They connect us and take us places. We use them daily to get to where we want to be, or maybe away from where we don’t. Without them, we would have far less or more difficult access to just “getting around”. I suppose ferries and other means of traversing waterways, valleys, and chasms would be in much higher demand.
The photo above is of one of my favorite, taken several years ago. Not because the bridge itself is spectacular, but this photo reminds me of a place where I spent a great amount of time; running, going on walks and hikes, riding my bike, and even rollerblading with family and friends. Good conversations, hard conversations. Being all by myself, or sometimes in a throng of others. Early in the morning to late at night. Just seeing that photo takes me back to a multitude of memories! I’ll share some photos of other bridges, which have collected on my phone through the years. It’s likely you may recognize at least one, while some of the others will definitely be obscure. There’s a duplicate or two as well, taken at different times and from different angles. Some of my favorite bridges I’ve seen are the covered bridges in New England. I was able to photograph several, but sadly those are stored away on a flash drive somewhere and not easily accessible to me at the moment.
Bridges are not just used in a literal sense for walking on, driving on, etc. They are often used in metaphor. “Building bridges” – all about connecting with others. “Burning bridges” – very much the opposite. “Bridging the gap” – helping people connect ideas or minimize their idealogical differences. “Crossing the bridge” – coming to see a different perspective. “On the bridge” – stuck between two ideas. Bridges are used in song, and people name movies after them. People speak of them in speeches and leadership conferences. People even explain the gospel with them. Okay, well…at least the salvific part of what is often referred to as the gospel.

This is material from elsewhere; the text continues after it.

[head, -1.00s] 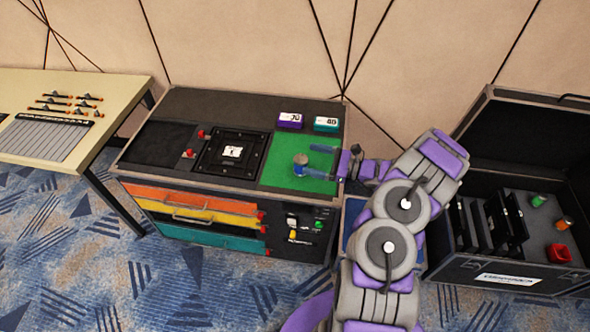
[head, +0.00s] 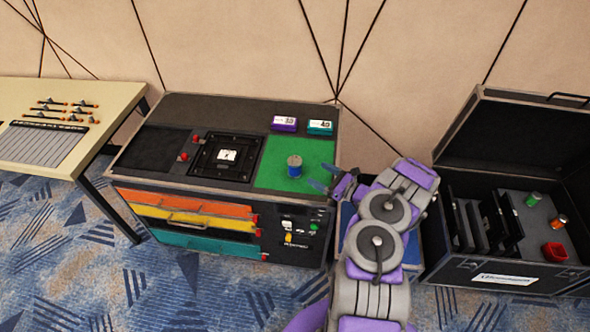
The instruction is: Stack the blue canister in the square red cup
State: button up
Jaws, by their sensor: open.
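The blue canister (head: 295,168) stands upright on the green mat (head: 268,178) on top of the black console; its top looks greyish.
The case (head: 440,268) also holds a green canister (head: 533,199), an orange canister (head: 559,221) and upright black panels (head: 485,228). Its raised lid stands behind. A purple box (head: 284,124) and a teal box (head: 320,128) lie behind the mat. A beige table stands left.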

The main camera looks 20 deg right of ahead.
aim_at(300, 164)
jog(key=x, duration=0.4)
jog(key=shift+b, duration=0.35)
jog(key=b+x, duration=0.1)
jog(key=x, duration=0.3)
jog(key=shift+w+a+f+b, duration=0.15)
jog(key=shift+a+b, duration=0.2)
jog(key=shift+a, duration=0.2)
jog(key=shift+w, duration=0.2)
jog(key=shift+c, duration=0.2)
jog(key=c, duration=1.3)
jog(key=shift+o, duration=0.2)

I am, it seems, in no way the only one who has a thing for bridges.
I’ve been thinking lately of how people have often been the “bridges” in my life – connecting me to experiences that I would otherwise simply not have. Some have been good friends. Others, I’ve barely known. I’m feeling a bit of nostalgia and regret as I think about how I’ve “walked on” and even “run over” some of those people. Not just walked with or run alongside – how I wish I could say that is true. But rather, I used them for my own gain to get me where I wanted to go. I am sorry.
Where I wanted to go hasn’t turned out to be nearly as important as those people I met along the way.

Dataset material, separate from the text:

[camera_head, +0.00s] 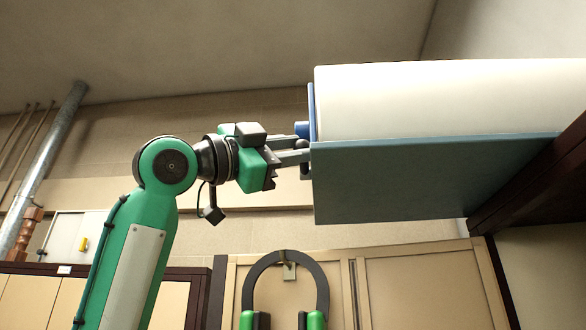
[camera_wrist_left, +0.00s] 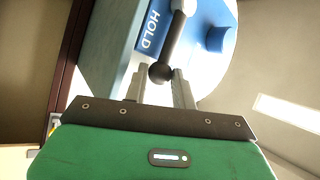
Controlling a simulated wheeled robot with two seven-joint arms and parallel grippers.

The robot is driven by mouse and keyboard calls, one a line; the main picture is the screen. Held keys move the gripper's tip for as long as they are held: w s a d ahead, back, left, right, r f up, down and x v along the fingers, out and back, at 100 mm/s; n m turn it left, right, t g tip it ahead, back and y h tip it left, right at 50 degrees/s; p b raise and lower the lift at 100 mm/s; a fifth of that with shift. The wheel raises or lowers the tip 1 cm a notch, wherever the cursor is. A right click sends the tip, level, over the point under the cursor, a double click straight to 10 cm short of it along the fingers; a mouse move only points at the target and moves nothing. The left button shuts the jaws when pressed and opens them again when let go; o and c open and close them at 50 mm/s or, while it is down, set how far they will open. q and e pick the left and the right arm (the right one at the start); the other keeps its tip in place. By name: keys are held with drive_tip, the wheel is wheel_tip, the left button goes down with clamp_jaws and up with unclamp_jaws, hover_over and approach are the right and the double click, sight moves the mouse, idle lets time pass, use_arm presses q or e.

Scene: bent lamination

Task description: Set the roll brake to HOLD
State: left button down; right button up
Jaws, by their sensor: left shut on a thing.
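The roll brake is a dark lever (camera_wrist_left: 177,35) with a black ball knob (camera_wrist_left: 161,73), seen in the left wrist view. The blue HOLD label (camera_wrist_left: 151,29) lies just left of the lever, and the knob is near the label's lower end. My left gripper (camera_head: 303,157) is at the left end of the roll holder; in the left wrist view its fingers (camera_wrist_left: 160,88) are on either side of the knob, shut on it. In the head view the knob (camera_head: 303,144) shows small at the fingertips. My right gripper is in neither view.
A large white roll (camera_head: 450,100) lies above a blue-grey panel (camera_head: 420,180) beside a dark shelf (camera_head: 540,180). A blue round stub (camera_wrist_left: 219,38) sits right of the lever. A dark arch with green ends (camera_head: 285,262) is below, before tan cabinet doors (camera_head: 420,285).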

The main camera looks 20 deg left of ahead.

Some of them, thankfully, have turned out to be lifelong friends – even in spite of my short-sightedness and selfishness. Some of them, I’ve simply lost. There’s some grief and catharticism in simply acknowledging that.
A few months ago, I returned back to the area where I lived during most of my childhood and teenage years, and then again with my young family for several years. I am known here in some circles – in some ways. I’m not known for who I am. Not really. I’m known for who they once knew me to be. Depending on which season of life they know me from, that can be a far different person! It is a peculiar thing to be so familiar with where I find myself, and yet so unknown. It makes me unsure of myself, of my place. I am endeavoring to rebuild or strengthen bridges into some of the same parts of the community where I’m known, while also wanting to build connetions into some new areas as well. It’s challenging!
This blog itself has proven to be a bridge for me. As someone who has become very anti-socials, I still desire to have a “voice”. Even when I was pretty into the socials, I began this blog with the hopes of connecting people and connecting with people. Through the comments I’ve received here, I’ve had opportunity to travel into new places, through the eyes of others – creatives, writers, poets, and all of them thinkers and fellow sojourners. I’m grateful!
This blog has also become a mental bridge for me – a connecting my creative / metaphorical way of thinking and approaching the world with my more rational, methodical self. That helps me be more integrated on a holistic level, which has layers and layers of benefits!
You’re right, I recognized one bridge. 🙂 And I know all too well what it feels like to be known not for who I am right now but for whom people knew me to be in the past. It’s a huge block in the road to building bridges. I wish you well in your journey and I’m glad to walk alongside for awhile.